LEAKED: Draghi’s Sudden Switcheroo On QE

Consumers in the Eurozone, who in many places had to tighten their belts as wages and benefits were whittled down, have been spared the scourge of steep inflation. A real benefit, given their squeezed incomes. But central bankers, corporations, and politicians in France and other countries abhor this scenario, and they clamored for more inflation and for the devaluation of the euro, and they made deafening noises to push the ECB to start printing some serious money and douse the lands with QE.

With some effect: on April 3, ECB President Mario Draghi announced that the Governing Council had unanimously committed “to using also unconventional instruments within the mandate to cope with prolonged low inflation.” QE would start any minute. This led to more deafening noises about beating down the strong euro and stirring up inflation with a big bout of money printing and bond buying, to the point where the Wall Street Journal summarized it this way today:

The drumbeat for quantitative easing in the euro zone grows louder by the day – and it is the European Central Bank that is doing much of the banging. Barely a day passes without a speech by a member of the Governing Council discussing why, when and how the ECB might start to buy bonds.

This kind of jabbering about money-printing makes a lot of Germans very nervous.

So the leaders of the parties that make up Germany’s Grand Coalition – Chancellor Merkel’s CDU, its Bavarian sister party CSU, and the center-left SPD – met for a private two-day shindig at the majestic, mountain-top Steigenberger Grandhotel Petersberg and Federal Government Guest House, in Königswinter, near Bonn, to discuss various politically tricky topics from foreign policy to consumer protection in financial matters. The idea was to do it away from the media, out of the spotlight, to hash out some deals, perhaps. At any rate, one of the guest speakers was Draghi.

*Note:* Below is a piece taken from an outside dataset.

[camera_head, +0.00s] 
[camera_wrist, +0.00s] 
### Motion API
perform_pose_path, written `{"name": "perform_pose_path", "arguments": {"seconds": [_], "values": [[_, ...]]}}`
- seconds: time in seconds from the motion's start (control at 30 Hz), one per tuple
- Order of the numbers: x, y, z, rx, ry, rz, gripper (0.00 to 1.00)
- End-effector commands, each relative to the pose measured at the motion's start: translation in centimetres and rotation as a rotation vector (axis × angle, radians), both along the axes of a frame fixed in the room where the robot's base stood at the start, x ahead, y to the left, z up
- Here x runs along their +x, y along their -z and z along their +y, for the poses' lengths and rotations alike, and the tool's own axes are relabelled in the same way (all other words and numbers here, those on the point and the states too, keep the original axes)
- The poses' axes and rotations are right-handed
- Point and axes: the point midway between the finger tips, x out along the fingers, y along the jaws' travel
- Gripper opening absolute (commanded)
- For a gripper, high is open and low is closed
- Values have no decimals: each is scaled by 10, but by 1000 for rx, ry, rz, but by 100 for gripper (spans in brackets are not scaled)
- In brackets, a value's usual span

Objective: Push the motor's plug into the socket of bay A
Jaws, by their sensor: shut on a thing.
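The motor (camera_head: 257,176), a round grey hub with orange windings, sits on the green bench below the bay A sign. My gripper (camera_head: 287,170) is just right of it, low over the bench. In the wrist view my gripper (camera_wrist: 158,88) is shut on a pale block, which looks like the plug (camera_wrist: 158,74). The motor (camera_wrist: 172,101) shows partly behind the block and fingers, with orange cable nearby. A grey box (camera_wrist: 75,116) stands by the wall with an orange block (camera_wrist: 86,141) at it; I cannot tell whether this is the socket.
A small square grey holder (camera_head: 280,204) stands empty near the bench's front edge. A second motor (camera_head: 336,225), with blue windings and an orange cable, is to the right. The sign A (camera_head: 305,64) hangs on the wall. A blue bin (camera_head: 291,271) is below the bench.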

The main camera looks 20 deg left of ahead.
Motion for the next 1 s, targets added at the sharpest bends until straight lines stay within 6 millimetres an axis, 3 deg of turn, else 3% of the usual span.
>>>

And while the meeting was private, a “euro-area official present at the meeting,” who didn’t want to be identified, told reporters, according to Bloomberg, that Draghi tried to assuage these skeptical Germans. He expected low inflation to continue, Draghi had told them, but he didn’t see any threat of deflation. The ECB would be ready to embark on QE if needed, Draghi said, but it wasn’t imminent and would be relatively unlikely for now.

This switcheroo fits well into central-bank forked-tongue politics and market-manipulation: pacifying strong-euro Germans out of one side of the mouth, and out of the other side, promising financial markets “whatever it takes.”

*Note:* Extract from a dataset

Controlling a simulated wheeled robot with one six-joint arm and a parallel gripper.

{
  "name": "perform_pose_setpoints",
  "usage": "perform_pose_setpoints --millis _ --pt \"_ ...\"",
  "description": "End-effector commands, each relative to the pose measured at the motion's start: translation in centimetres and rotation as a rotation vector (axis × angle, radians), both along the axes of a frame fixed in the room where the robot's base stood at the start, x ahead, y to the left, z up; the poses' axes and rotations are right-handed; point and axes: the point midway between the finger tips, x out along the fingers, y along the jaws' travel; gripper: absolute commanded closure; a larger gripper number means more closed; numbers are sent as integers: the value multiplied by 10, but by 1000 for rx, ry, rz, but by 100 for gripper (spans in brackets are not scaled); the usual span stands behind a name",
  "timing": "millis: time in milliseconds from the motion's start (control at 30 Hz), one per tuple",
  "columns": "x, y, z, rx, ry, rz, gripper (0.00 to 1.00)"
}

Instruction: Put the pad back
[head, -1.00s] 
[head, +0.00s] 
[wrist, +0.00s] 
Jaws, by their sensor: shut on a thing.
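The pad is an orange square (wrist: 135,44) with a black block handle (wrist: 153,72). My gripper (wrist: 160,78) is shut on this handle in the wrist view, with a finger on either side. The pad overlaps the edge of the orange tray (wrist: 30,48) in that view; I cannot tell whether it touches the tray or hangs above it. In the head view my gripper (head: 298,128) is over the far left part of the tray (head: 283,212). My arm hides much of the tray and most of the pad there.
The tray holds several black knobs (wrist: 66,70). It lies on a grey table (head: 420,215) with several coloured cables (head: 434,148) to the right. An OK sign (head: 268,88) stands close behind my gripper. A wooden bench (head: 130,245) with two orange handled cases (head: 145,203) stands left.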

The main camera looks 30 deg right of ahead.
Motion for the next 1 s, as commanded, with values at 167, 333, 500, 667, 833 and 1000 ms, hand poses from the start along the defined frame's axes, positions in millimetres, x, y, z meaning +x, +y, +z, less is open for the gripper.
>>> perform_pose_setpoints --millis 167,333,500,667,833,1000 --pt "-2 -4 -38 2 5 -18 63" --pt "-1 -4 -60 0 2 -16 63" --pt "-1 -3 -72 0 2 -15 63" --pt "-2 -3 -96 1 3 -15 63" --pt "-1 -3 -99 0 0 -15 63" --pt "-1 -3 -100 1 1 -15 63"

Which is more likely to happen? Turns out, what he told German lawmakers in a private session may be closer to reality than the cheap verbiage with which he jawboned the markets in public.

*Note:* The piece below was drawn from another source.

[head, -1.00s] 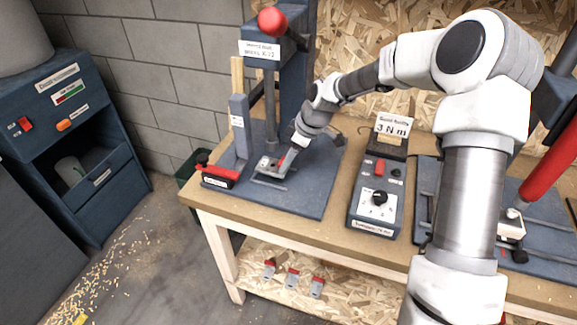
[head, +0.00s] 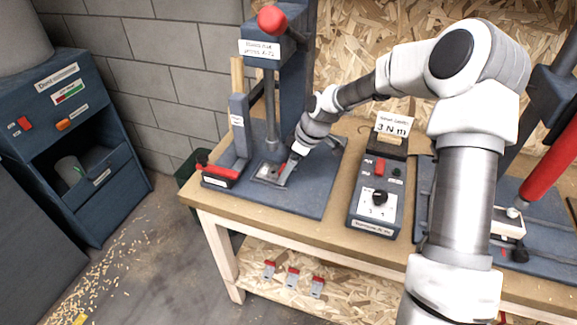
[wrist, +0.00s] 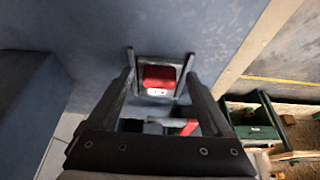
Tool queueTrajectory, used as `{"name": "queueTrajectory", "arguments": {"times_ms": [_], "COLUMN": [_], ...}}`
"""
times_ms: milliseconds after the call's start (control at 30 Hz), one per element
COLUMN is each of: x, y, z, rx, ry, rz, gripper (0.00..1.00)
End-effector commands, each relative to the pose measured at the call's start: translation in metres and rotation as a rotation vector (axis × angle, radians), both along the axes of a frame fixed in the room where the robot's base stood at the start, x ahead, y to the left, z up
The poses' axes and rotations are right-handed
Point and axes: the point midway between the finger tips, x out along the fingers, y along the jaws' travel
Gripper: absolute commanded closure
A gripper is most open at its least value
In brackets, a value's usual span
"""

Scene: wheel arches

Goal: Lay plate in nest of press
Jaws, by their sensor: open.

The “recovery” in the Eurozone has been, let’s say, uneven, ranging from catastrophic in some countries, such as Greece and Cyprus, to strong in other counrties. Thanks to the tool of averaging, the deep holes in smaller countries can be papered over with data from larger countries, and what emerges is a Eurozone economy that experienced, after the steep 2009 recession, two years of mild recession in 2012-2013. A very peculiar “recovery.” But if we believe the forecasts for just a moment, the Eurozone will experience growth henceforth.

It’s based on the theory that GDP, after it skids far enough – say 25%, as was the case in Greece since 2008 – won’t actually go all the way to zero. Instead, it will at some point stop dropping and then may even “bounce.” Thus, a period of growth begins, even if economic activity, wages, jobs, number of companies, and whatnot are a lot lower than they were before. But GDP “growth” it is.

And this is the scenario that Draghi and German lawmakers were looking at: economic growth for years to come. And due to current reality, it would have to come independent of bank credit – and in fact, despite declining bank credit

If this scenario plays out – that an economy grows as bank credit stagnates or declines – QE will even officially have zero impact on the real economy since the cheap bank credit it is supposed to make available, when short-term interest rates are already near-zero, won’t be used.

That would remove the fig leaf for QE. And it would bare its raison d’être, namely inflating asset prices to enrich those who hold these assets. But asset prices have been inflated for years, and those few who hold these assets have already been enriched far beyond what they can spend. Whatever little economic impact the illusory “wealth effect” might have had, has already dissipated. Hence, Draghi’s confession to the German lawmakers, even if given under duress: QE won’t be happening anytime soon.